Как не запасть на рейтинг
Другие институции, которые отвечают или могли бы отвечать за вхождения в современность, – это, несомненно, образовательные учреждения, причем не только школа, но и университет.
Что касается последнего, то здесь пока все выглядит тревожно и печально.
Нет ни автономии университета, ни самоуважения университетского сообщества, ни его открытости миру. Единственное, что есть – это зашоренность на рейтингах, которые для каких-то целей, может, и важны, но на глубинные процессы никак не влияют. Что случится, если кто-то оказался на 12-м месте, а ты на 13-м? Возможно, это важно для естественных наук. Для гуманитарных наук – вряд ли.
Но нам почему-то очень важно, входит ли родина в список трех сотен лучших университетов или ей не хватило всего трех пунктов.
Для меня очевидно, что Россия никогда не войдет ни в какие приличные рейтинги, если в ней не будет университетской автономии. Если университетское сообщество не будет само выстраивать свою образовательную политику на основе экспертного мнения, а не по указующему чиновничьему распоряжению.
И такая потребность в свободе на самом деле есть потребность в сложном человеке и сложном, мыслящем обществе.
Увы, сложное всегда трудно и исполнить, и понять.

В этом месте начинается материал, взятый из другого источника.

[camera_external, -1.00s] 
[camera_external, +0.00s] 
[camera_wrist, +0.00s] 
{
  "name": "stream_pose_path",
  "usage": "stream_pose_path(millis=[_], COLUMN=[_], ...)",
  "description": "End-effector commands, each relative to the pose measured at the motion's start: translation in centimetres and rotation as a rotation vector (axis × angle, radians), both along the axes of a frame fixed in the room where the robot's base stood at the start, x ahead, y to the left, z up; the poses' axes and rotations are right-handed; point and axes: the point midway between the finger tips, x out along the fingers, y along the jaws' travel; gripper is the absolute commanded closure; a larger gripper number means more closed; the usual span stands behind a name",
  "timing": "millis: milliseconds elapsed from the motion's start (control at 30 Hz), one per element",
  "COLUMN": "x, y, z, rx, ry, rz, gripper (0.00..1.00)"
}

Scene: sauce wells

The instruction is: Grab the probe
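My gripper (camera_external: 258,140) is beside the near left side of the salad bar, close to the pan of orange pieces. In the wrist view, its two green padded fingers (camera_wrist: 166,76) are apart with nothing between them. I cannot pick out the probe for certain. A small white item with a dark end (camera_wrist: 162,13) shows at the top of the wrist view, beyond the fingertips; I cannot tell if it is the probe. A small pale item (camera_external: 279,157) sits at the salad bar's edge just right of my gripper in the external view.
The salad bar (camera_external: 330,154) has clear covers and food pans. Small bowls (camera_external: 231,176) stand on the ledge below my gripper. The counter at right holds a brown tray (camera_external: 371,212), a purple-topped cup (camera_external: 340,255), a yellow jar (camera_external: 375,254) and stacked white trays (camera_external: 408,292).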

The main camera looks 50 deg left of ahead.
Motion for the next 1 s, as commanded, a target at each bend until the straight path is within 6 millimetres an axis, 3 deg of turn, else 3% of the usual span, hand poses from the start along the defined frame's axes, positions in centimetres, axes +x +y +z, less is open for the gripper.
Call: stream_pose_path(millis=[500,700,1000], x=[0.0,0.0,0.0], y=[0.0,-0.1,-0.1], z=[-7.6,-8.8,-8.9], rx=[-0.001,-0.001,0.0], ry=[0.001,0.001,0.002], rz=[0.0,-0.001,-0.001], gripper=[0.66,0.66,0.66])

Власть же, как мне кажется, то и дело тянется к неслыханной простоте, считая культуру своего рода хозяйством, по сути, его не зная.
Я как-то присутствовал при споре нескольких вполне внятных, знающих дело и за короткий срок сумевших многое изменить в Москве чиновников. Выясняли, сколько же в Москве театров. По одной версии получалось 312. А по другой – 80.
Причем дискуссия коснулась лишь столицы.
Там же всплыла интересная цифра. Оказывается, дотация государства к стоимости одного театрального билета составляет в столице 8 тыс. руб. В стране, разумеется, меньше, но намного ли?